This comes on the back of stinging criticism against the ISP who have issued 800 letters to customers over the last month warning them not to use "unauthorised peer-to-peer networks" like BitTorrent or Limewire to swap copyright protected files. The BBC have footage of a customer, Will McGree of Cardiff, who has been issued with one of these letters but denies its accuracy (a point I mentioned here yesterday). It seems difficult to reconcile both positions when Virgin Media are clearly bowing to pressure from the BPI, despite a lack of sufficient evidence.
Virgin have claimed they will not hand details of their customers details over to the BPI but it remains to be seen if they can be trusted to keep their word on this matter, especially since their associated business include music interests. Combine this with the fact that many ISPs (Virgin included) have been overselling their subscription capacities (and maximum download speeds) and are desperate to curb excessive bandwidth users and the picture looks less clear.
Disputing claims as to who downloaded what and when will soon become harder to contest if new Deep Packet Inspection (DPI) become the norm in places other than just Sweden.
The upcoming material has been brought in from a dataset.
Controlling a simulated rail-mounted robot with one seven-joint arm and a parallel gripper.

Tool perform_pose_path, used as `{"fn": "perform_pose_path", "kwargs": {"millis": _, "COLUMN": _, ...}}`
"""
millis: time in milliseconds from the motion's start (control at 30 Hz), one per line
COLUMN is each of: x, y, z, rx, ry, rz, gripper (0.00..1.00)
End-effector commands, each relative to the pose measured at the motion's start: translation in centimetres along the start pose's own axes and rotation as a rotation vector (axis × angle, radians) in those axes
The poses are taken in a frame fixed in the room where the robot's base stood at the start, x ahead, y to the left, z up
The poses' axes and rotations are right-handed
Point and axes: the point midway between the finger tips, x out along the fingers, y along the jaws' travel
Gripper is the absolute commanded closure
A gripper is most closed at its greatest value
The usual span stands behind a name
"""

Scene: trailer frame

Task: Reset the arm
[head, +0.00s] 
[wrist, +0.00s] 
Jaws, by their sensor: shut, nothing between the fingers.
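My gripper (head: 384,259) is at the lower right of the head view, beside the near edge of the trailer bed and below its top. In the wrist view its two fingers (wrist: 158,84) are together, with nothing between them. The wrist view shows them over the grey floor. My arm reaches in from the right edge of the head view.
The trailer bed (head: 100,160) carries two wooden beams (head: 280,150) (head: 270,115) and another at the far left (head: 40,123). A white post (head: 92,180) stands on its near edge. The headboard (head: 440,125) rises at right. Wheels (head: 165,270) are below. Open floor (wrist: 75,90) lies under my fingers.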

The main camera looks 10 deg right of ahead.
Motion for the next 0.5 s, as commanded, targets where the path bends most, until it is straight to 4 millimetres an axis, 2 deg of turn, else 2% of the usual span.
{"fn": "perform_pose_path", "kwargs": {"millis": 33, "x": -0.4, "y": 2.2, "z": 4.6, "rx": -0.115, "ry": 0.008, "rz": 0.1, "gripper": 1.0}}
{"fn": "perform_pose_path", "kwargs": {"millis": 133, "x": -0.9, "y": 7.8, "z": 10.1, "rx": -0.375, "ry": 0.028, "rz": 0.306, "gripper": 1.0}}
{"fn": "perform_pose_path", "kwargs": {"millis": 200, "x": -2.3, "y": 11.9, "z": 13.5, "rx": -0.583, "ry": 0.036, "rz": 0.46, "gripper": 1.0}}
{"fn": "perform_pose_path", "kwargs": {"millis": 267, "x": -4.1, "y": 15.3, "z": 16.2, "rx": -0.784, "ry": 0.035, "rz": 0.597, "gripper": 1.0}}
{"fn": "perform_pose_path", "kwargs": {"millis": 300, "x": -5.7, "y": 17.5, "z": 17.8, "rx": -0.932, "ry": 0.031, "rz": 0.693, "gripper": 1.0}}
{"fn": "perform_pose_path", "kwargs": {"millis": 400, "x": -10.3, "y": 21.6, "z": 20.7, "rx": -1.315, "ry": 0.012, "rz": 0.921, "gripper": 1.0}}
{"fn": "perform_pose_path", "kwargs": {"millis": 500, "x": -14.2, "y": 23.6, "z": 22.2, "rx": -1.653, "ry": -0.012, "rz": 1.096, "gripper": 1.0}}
Until recently, the processing power required to inspect data packets has made this prohibitive, especially if they were encrypted (torrent files), as it required computers with massive computational power. Again, TorrentFreak carry the story:
"The other, arguably more sinister usage of DPI, is the growing interest by advertising companies to use deep packet inspection to observe what Internet users are doing. Watching your browsing activity, you can gain all kinds of insights into the user behind the keyboard. Similar to spyware, but on your line not your system, it’s not a good thing, and impossible to remove. Worse, it may be able to tell who is behind the keyboard at the time, by identifying trends in connection behavior."Irrespective of filesharers, this kind of privacy invasion should have us all worried, especially if it is prone to abuse. It seems like hiding traffic in SSH VPN tunnels is now no longer a feasible alternative. Even our YouTube activity is under threat. The EFF have more info about the move which gives Viacom a lot of data to play around with. If ever the digital rights of the planet were under threat then it's now.